> **REQUIREMENTS**
Locate the word "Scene" in the entries below, then gather every line that holds it.

Rows about robot tasks:
--

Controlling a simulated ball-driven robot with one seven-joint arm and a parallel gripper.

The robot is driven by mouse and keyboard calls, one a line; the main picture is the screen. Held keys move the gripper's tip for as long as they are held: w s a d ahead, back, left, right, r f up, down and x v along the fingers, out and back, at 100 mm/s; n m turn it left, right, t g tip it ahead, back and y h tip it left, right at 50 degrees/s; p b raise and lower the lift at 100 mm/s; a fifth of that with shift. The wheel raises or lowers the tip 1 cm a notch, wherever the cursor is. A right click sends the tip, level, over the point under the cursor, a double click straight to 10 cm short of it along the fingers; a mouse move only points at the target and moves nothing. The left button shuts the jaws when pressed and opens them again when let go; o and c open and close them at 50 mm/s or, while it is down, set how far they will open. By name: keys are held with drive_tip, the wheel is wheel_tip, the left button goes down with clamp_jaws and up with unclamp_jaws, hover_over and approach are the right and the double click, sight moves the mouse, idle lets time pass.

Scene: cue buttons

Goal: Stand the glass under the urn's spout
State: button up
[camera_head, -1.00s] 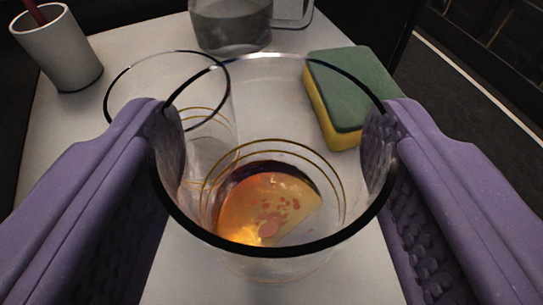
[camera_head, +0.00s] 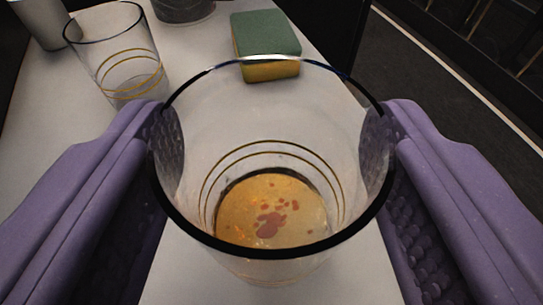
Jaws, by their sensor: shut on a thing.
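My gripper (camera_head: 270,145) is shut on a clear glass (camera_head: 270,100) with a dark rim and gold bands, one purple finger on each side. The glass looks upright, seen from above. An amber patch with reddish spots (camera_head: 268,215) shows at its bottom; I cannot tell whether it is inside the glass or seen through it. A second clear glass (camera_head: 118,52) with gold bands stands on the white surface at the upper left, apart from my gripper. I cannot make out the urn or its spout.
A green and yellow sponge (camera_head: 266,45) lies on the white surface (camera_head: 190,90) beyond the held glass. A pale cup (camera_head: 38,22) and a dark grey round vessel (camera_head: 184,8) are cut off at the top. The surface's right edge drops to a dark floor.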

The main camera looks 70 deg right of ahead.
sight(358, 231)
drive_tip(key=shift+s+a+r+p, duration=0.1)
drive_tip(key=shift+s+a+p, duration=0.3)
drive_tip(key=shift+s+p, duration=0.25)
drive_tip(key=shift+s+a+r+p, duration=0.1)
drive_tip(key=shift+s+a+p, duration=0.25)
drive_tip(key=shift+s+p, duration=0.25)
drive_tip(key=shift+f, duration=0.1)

--

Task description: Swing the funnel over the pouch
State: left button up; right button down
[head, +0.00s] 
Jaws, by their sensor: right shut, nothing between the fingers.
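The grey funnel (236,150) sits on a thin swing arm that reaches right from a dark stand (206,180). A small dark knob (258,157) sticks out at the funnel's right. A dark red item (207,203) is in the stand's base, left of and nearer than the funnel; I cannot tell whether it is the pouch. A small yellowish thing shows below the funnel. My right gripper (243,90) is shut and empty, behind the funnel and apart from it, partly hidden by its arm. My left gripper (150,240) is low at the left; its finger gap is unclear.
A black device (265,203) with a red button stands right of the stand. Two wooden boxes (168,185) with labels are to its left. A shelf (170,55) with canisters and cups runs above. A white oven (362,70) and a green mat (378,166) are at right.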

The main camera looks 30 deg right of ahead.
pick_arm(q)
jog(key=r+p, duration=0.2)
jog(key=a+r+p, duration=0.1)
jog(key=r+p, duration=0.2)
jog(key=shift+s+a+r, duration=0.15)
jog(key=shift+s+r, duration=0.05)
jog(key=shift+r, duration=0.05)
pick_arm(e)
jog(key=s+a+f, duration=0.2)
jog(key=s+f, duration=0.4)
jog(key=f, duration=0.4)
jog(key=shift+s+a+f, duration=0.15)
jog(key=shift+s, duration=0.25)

--

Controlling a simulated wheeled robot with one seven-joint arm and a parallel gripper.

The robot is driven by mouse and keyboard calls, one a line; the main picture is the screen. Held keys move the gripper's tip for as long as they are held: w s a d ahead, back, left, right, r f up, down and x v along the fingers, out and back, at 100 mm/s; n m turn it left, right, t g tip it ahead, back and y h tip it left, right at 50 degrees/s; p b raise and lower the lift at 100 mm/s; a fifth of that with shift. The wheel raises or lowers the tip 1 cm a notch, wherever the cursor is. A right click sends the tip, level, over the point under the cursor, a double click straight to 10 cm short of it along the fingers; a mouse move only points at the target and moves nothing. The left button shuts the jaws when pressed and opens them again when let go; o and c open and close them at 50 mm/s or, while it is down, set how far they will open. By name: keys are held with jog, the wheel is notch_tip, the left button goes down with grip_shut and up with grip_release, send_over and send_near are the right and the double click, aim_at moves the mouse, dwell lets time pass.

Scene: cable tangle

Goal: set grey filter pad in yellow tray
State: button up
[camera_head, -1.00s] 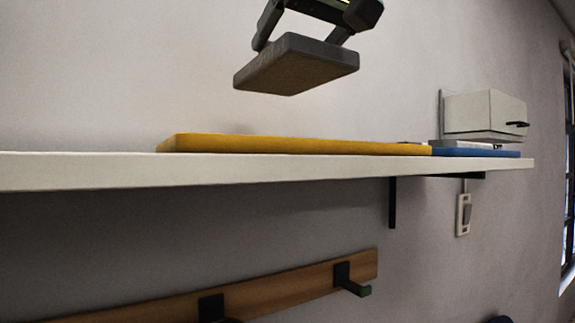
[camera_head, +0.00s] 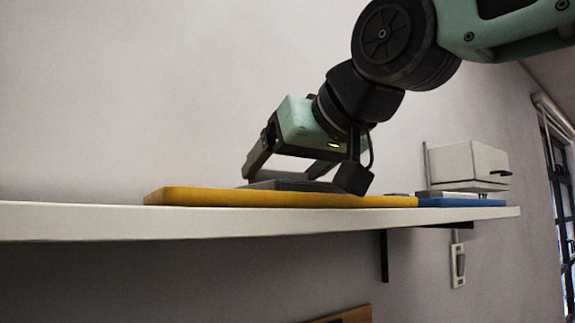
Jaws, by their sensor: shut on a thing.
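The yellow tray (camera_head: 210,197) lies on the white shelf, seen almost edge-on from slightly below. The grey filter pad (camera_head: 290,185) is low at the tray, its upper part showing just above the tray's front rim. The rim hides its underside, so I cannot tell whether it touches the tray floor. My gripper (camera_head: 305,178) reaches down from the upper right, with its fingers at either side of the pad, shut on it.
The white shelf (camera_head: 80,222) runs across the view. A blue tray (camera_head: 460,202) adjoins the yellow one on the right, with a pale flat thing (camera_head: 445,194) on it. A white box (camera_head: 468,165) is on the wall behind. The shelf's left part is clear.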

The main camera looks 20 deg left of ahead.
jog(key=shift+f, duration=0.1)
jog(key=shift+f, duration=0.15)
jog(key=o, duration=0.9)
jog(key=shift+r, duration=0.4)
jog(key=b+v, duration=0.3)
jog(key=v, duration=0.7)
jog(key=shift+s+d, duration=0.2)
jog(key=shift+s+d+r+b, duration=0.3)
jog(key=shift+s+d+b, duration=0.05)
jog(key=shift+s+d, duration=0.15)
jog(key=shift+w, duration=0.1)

--

> **TASK OUTPUT**
Scene: cue buttons
Scene: cable tangle

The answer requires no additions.